#### OBJECTIVE
Omit all images, then return the remaining material exactly as it stands.

#### DATASET EXTRACT

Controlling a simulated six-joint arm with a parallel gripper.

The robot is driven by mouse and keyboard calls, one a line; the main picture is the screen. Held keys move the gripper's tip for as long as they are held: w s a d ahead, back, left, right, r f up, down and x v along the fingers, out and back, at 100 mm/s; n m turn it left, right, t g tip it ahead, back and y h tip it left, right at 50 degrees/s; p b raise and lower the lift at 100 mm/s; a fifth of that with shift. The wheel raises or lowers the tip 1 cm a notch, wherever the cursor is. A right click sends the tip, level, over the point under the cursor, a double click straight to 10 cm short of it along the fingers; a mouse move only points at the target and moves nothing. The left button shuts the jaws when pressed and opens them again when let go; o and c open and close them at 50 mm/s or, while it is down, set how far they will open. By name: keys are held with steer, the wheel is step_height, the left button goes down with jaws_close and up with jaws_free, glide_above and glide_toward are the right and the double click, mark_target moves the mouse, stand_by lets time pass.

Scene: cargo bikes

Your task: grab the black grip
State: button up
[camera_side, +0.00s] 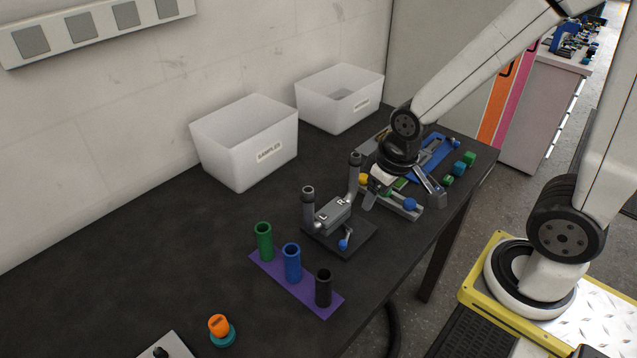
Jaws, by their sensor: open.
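The black grip (323,288) is a short upright hollow cylinder at the right end of a purple strip (279,284). A blue grip (292,262) and a green grip (264,241) stand in a row to its left on the same strip. Behind them is a grey handlebar fixture (333,212) with two upright posts, marked L and R, on a dark plate. My gripper (405,208) is open, pointing down over the grey rail fixture at the right of the table. It is well behind and to the right of the black grip. Nothing shows clearly between its fingers.
Two white bins (245,142) (340,98) stand against the wall. An orange and teal piece (220,328) sits at the front. Blue and green blocks (460,168) lie near the table's right edge. The table's left side is clear.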

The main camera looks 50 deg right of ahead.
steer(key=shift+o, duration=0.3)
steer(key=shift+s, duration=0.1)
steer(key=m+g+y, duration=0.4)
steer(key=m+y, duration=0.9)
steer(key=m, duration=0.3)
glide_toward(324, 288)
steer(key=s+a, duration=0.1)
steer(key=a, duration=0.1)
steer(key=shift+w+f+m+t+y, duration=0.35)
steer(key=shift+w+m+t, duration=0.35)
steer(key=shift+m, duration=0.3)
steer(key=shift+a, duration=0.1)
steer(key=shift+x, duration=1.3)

#### ANSWER
Controlling a simulated six-joint arm with a parallel gripper.

The robot is driven by mouse and keyboard calls, one a line; the main picture is the screen. Held keys move the gripper's tip for as long as they are held: w s a d ahead, back, left, right, r f up, down and x v along the fingers, out and back, at 100 mm/s; n m turn it left, right, t g tip it ahead, back and y h tip it left, right at 50 degrees/s; p b raise and lower the lift at 100 mm/s; a fifth of that with shift. The wheel raises or lowers the tip 1 cm a notch, wherever the cursor is. A right click sends the tip, level, over the point under the cursor, a double click straight to 10 cm short of it along the fingers; a mouse move only points at the target and moves nothing. The left button shuts the jaws when pressed and opens them again when let go; o and c open and close them at 50 mm/s or, while it is down, set how far they will open. By name: keys are held with steer, the wheel is step_height, the left button goes down with jaws_close and up with jaws_free, glide_above and glide_toward are the right and the double click, mark_target moves the mouse, stand_by lets time pass.

Scene: cargo bikes

Your task: grab the black grip
State: button up
[camera_side, +0.00s] 
Jaws, by their sensor: open.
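The black grip (323,288) is a short upright hollow cylinder at the right end of a purple strip (279,284). A blue grip (292,262) and a green grip (264,241) stand in a row to its left on the same strip. Behind them is a grey handlebar fixture (333,212) with two upright posts, marked L and R, on a dark plate. My gripper (405,208) is open, pointing down over the grey rail fixture at the right of the table. It is well behind and to the right of the black grip. Nothing shows clearly between its fingers.
Two white bins (245,142) (340,98) stand against the wall. An orange and teal piece (220,328) sits at the front. Blue and green blocks (460,168) lie near the table's right edge. The table's left side is clear.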

The main camera looks 50 deg right of ahead.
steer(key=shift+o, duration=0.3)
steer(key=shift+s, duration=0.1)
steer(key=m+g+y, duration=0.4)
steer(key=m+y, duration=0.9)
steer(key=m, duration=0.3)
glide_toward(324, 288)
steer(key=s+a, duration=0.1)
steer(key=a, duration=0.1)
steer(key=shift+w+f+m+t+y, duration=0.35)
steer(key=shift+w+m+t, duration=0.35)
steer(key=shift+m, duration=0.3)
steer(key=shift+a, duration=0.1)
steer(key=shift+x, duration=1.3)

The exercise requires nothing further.